Marc-Antoine Granger
« La police administrative augmentée dans la jurisprudence récente du Conseil constitutionnel », RFDC, n° 143, septembre 2025, pp. 783-784.

Dossier coordonné par Pauline Türk tiré des actes du Colloque annuel de l'AFDC - Commission de la Jeune recherche constitutionnelle (Université Côte d'Azur, CERDACFF, 30 novembre 2023). Direction scientifique : Tao Hoeffner, Jean de St Sernin, Célia Tedjini


« L’idée d’un État garant de la sécurité est fort ancienne et suffisamment connue pour ne pas y insister. Tout le monde a ses classiques à l’esprit. En droit positif, l’affirmation apparaît plus ou moins explicitement, ici dans l’écrit constitutionnel, là dans la loi ordinaire. Au niveau constitutionnel, citons ces mots « défendre les actions nuisibles à la société » figurant à l’article 5 de la Déclaration de 1789, souvent ignorés, encore si peu exploités par le Conseil constitutionnel, alors qu’ils traduisent le devoir de l’État d’assurer la sécurité.

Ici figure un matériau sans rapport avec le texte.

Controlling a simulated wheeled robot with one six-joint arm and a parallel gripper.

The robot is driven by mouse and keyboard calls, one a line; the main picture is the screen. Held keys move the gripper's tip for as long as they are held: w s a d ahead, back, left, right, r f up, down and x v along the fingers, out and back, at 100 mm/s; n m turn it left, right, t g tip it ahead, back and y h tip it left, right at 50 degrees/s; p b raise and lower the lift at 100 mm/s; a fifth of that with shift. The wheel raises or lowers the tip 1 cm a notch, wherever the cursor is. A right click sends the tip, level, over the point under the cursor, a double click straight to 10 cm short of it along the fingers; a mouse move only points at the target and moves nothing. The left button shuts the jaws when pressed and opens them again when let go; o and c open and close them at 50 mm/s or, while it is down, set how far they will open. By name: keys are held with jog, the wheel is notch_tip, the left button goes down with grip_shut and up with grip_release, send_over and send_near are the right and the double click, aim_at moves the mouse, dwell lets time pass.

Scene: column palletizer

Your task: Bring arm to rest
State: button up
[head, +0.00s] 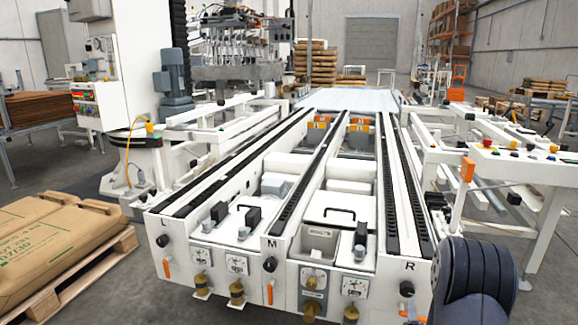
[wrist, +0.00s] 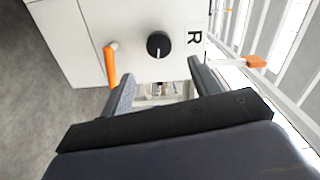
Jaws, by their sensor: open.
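My gripper (wrist: 160,88) shows in the wrist view with its two dark fingers spread apart and nothing visible held between them. It is in front of a white machine panel marked R, with a black knob (wrist: 159,44) just beyond the fingertips. An orange lever (wrist: 110,66) is left of that knob. In the head view, my dark arm rises at the lower right, beside the machine's R corner; the gripper itself is hidden there. The R knob (head: 406,289) also shows in the head view, just left of my arm.
The white conveyor (head: 300,190) with black chain rails fills the middle. A control desk (head: 510,160) with buttons stands at the right. Brown sacks (head: 50,240) on a wooden pallet (head: 95,270) lie at the left. An orange-tipped part (wrist: 258,62) is close right of my gripper.

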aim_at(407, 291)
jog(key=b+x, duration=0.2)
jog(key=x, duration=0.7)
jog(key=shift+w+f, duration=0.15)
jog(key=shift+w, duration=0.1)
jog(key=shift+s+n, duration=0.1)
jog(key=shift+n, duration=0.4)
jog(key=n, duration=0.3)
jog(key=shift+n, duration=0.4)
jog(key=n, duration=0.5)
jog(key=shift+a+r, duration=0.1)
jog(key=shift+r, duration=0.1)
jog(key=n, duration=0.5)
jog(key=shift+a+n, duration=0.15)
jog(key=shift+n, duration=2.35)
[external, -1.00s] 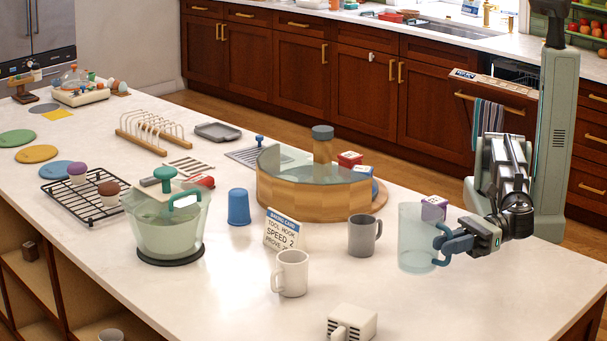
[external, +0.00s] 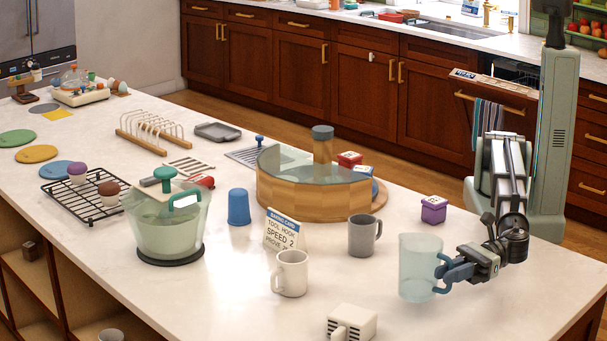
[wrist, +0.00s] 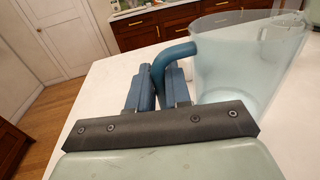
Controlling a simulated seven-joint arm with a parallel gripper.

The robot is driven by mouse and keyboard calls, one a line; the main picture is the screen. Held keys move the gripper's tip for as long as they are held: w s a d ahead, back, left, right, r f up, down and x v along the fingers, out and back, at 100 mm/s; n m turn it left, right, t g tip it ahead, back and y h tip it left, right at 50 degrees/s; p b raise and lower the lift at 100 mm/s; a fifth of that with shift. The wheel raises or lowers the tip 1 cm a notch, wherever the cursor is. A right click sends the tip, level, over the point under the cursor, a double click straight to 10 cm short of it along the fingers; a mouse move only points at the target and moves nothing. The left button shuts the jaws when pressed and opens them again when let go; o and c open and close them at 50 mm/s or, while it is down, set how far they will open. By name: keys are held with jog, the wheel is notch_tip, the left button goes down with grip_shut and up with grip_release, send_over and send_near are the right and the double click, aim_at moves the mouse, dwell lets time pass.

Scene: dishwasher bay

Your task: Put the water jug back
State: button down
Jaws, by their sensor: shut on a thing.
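The water jug (external: 417,262) is a clear, pale blue vessel with a blue handle, at the right part of the white counter in the external view. My gripper (external: 449,273) is shut on its handle from the right. In the wrist view the jug (wrist: 245,62) is upright at the upper right, and its handle (wrist: 172,55) runs between the fingers of my gripper (wrist: 160,88). I cannot tell whether the jug's base touches the counter.
A grey mug (external: 362,236), a white mug (external: 291,274) and a recipe card (external: 281,231) stand left of the jug. A purple box (external: 433,211) is behind it. A white block-shaped object (external: 352,322) is in front. The counter (external: 480,315) is clear at the front right.

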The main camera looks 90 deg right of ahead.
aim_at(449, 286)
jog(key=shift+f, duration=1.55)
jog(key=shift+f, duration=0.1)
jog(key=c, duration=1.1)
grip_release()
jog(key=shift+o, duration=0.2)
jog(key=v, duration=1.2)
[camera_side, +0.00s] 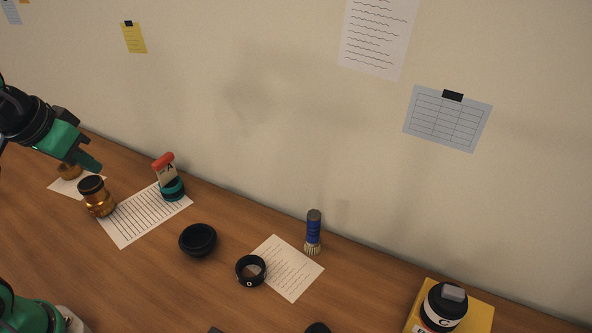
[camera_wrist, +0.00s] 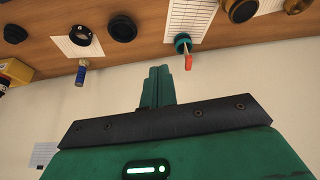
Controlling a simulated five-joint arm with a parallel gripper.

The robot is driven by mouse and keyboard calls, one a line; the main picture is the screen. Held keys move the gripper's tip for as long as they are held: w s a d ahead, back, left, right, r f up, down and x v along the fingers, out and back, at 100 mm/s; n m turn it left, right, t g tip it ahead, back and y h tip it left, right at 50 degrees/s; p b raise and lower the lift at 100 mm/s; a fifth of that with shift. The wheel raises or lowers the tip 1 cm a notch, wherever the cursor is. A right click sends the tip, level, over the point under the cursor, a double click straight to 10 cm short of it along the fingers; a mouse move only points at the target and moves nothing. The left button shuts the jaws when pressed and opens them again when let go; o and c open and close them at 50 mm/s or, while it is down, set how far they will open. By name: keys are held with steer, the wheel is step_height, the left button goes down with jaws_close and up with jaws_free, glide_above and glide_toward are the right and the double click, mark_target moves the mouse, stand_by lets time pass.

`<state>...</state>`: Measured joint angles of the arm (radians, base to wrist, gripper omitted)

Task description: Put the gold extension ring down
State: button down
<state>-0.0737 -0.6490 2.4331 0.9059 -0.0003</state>
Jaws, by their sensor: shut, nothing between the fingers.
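The gold ring (camera_side: 68,172) sits on a small white sheet at the left of the table, partly hidden behind my gripper in the side view. It also shows at the top right corner of the wrist view (camera_wrist: 296,5), cut by the edge. My green gripper (camera_side: 92,163) is above the table, close to the ring in the side picture but apart from it in the wrist view. Its fingers are together and empty in the wrist view (camera_wrist: 160,72).
A gold and black lens part (camera_side: 97,197) stands beside the ring. A teal-based piece with a red top (camera_side: 170,180) stands on a lined sheet. A black cup (camera_side: 198,240), black ring (camera_side: 251,271) and blue brush (camera_side: 313,230) stand further right.

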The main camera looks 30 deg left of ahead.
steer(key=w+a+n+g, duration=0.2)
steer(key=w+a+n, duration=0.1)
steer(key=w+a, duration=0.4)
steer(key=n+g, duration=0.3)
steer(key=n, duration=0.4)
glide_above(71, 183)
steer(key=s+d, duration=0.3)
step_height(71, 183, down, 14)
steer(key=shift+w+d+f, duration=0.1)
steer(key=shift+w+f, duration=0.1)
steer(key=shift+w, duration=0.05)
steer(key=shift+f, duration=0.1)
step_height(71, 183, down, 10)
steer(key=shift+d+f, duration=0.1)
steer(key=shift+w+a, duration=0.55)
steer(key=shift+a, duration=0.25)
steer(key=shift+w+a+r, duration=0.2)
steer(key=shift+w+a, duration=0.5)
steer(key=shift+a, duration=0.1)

Ces mots doivent être lus à la lumière de l’article 12 de la même Déclaration qui, sur le plan institutionnel, prévoit que « la garantie des droits de l’Homme et du citoyen nécessite une force publique : cette force est donc instituée pour l’avantage de tous, et non pour l’utilité particulière de ceux auxquels elle est confiée ». Au niveau législatif, le second alinéa de l’article L. 111-1 du Code de la sécurité intérieure (CSI), issu des dispositions de la loi Pasqua du 21 janvier 1995, mérite d’être rapporté puisqu’il dispose – en des termes dépourvus d’ambiguïté – que « l’État a le devoir d’assurer la sécurité en veillant, sur l’ensemble du territoire de la République, à la défense des institutions et des intérêts nationaux, au respect des lois, au maintien de la paix et de l’ordre publics, à la protection des personnes et des biens ».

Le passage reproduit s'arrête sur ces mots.